Data items
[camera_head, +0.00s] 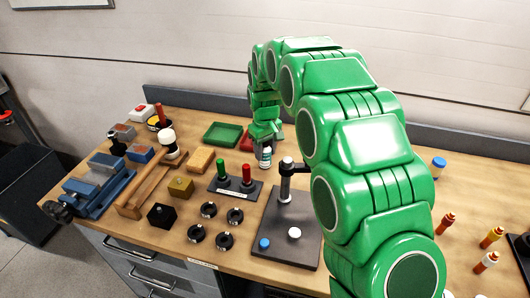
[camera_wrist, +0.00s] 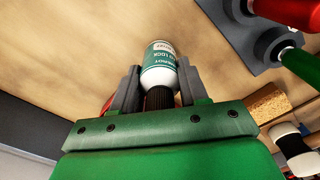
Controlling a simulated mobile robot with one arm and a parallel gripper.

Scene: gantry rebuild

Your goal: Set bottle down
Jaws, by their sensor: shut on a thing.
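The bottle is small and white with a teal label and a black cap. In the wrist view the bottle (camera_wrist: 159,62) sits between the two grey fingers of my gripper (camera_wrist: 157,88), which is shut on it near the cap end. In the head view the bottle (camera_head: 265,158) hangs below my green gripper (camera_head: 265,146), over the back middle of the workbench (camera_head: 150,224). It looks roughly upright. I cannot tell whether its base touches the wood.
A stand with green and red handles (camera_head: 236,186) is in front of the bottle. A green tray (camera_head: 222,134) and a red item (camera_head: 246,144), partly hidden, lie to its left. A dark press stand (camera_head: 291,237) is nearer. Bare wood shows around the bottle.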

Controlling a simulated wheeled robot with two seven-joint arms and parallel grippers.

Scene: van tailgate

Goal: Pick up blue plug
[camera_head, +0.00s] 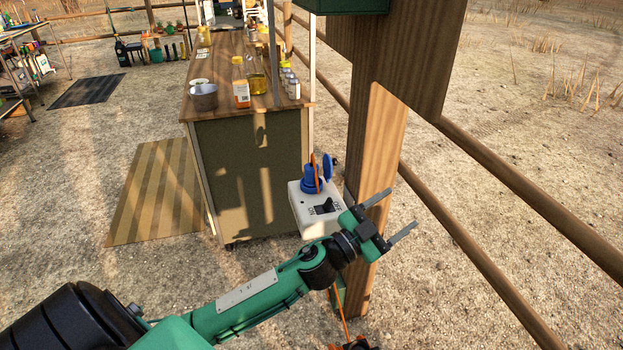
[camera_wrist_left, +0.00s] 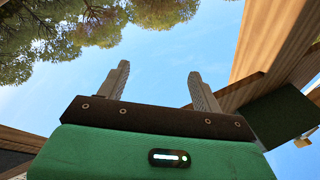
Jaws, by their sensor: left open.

...

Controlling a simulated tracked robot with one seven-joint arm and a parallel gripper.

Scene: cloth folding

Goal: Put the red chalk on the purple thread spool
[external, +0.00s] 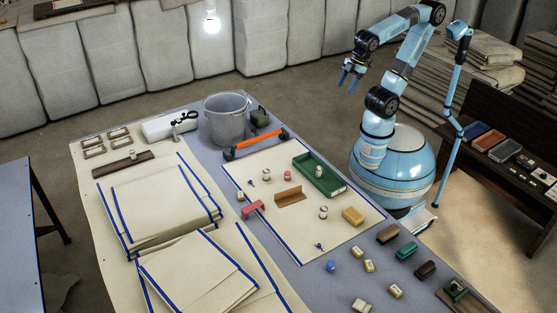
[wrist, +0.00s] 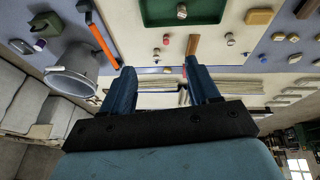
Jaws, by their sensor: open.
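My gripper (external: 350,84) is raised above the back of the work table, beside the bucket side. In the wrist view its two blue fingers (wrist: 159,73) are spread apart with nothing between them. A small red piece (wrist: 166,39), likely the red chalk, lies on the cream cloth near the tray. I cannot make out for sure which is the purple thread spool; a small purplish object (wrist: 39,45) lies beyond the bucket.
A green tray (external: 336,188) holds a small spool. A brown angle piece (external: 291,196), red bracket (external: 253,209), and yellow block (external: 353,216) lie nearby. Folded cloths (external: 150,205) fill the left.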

**AIM**
Looking above, find the stretch of lines that opens with the one holding "Controlling a simulated tracked" and closes with the one holding "[wrist, +0.00s]". Copy it exactly, pictures excluded.

**RIGHT ANSWER**
Controlling a simulated tracked robot with one seven-joint arm and a parallel gripper.

Scene: cloth folding

Goal: Put the red chalk on the purple thread spool
[external, +0.00s] 
[wrist, +0.00s] 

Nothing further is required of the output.